If the video were transmitted back to the casino's security control room, it would be monitored 24 hours per day, without having to hire more people to do it. A security video recorder can automatically flag portions of a surveillance reel where something moved in the frame, so the footage only needs to be checked for a few minutes each day.

Lots of interesting things the tribe could do with a live video feed from Pajarita to the casino, especially if it succeeds. I'm just sayin'.

I'm guessing that if the tribal council takes a vote among students at the high school, they would see that most students would be eager to see a high-profile project like this succeed. It would be a very impressive acheivement for the whole tribe.
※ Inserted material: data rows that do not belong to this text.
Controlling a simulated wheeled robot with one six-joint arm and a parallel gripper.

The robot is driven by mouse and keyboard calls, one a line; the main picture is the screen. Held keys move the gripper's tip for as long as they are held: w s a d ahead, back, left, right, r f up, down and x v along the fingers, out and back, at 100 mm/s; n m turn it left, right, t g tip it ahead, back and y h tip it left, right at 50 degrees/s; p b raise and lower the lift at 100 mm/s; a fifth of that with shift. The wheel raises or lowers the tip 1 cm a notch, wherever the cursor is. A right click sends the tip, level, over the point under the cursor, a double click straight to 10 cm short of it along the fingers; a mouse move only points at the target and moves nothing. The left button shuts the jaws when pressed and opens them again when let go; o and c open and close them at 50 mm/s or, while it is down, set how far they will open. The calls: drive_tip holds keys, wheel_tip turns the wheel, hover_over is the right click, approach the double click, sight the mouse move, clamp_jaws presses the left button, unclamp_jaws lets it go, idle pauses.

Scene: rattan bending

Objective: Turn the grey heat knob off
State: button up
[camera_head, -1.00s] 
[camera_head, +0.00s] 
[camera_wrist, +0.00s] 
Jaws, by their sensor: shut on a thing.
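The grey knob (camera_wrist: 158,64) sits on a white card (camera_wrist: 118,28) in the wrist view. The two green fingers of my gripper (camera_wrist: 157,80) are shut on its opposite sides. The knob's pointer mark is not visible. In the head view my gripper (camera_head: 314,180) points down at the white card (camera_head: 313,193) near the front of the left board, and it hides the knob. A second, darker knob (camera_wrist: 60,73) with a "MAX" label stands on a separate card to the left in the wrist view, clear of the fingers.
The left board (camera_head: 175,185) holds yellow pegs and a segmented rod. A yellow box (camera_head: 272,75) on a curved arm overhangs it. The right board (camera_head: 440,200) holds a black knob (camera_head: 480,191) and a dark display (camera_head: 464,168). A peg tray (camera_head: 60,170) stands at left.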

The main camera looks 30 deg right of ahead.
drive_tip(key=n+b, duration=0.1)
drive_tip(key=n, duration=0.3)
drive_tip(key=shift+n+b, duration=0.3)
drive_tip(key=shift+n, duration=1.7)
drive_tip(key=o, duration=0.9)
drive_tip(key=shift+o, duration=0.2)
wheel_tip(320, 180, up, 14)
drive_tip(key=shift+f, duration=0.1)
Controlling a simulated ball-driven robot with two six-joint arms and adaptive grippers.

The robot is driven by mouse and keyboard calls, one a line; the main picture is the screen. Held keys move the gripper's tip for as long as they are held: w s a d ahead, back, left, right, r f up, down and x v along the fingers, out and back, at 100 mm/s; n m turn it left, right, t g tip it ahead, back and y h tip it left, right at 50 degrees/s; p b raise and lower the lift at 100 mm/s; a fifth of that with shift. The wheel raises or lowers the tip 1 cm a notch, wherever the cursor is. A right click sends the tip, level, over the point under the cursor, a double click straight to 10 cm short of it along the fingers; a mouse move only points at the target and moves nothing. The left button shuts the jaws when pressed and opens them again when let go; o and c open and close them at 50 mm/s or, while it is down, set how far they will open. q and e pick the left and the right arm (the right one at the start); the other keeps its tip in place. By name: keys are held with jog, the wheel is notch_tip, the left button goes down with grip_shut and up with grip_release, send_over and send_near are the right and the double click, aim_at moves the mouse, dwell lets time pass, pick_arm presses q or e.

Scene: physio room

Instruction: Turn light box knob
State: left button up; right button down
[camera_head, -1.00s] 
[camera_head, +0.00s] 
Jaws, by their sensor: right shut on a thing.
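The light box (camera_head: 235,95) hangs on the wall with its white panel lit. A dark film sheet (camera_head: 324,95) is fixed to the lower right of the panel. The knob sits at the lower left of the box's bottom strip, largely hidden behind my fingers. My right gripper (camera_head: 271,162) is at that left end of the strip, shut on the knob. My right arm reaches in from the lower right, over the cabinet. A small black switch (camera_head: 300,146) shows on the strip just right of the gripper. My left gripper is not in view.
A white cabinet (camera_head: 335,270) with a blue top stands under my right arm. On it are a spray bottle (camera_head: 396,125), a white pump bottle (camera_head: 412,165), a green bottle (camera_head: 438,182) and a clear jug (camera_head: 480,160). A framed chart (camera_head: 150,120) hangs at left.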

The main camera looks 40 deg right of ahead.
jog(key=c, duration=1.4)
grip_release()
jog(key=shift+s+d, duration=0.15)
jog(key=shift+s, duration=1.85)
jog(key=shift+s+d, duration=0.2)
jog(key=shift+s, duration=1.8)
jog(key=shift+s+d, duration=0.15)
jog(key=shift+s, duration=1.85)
Some cynical students may say that success in this situation would be a bad thing, because it would end up with a bigfoot being put in a zoo. Wrong. That won't ever happen. Bigfoots are far too intelligent and communicative to be put in a zoo. It would be like putting a primitive man in a zoo ... It would feel very wrong. A surge of sentiment, from around the world, would rise to return a captured bigfoot to its home and set it free.

If the project succeeds ... then people all over the world will highly appreciate the Mescalero tribe for protecting some of them in such an amazing sanctuary.

The idea for this project may never catch fire at Mescalero. It's hard to predict what will happen. If nothing else, due to this article, some people may come to the Mescalero museum someday to offer money for a guided tour of the backcountry around Pajarita. It may never happen, but if it does, that sort of thing is easily controllable. Logically, the tribal council should want to see how much demand there may be for a guided tour of the Pajarita backcounty. It's a potential revenue stream that wouldn't require any investment. The Navajos already do it with great style and efficiency ... for tourists who just want to look at big rocks! It's also the best way to assure that no one will go out there unescorted. People will always opt for a tour if they can choose between that or a huge fine for trespassing.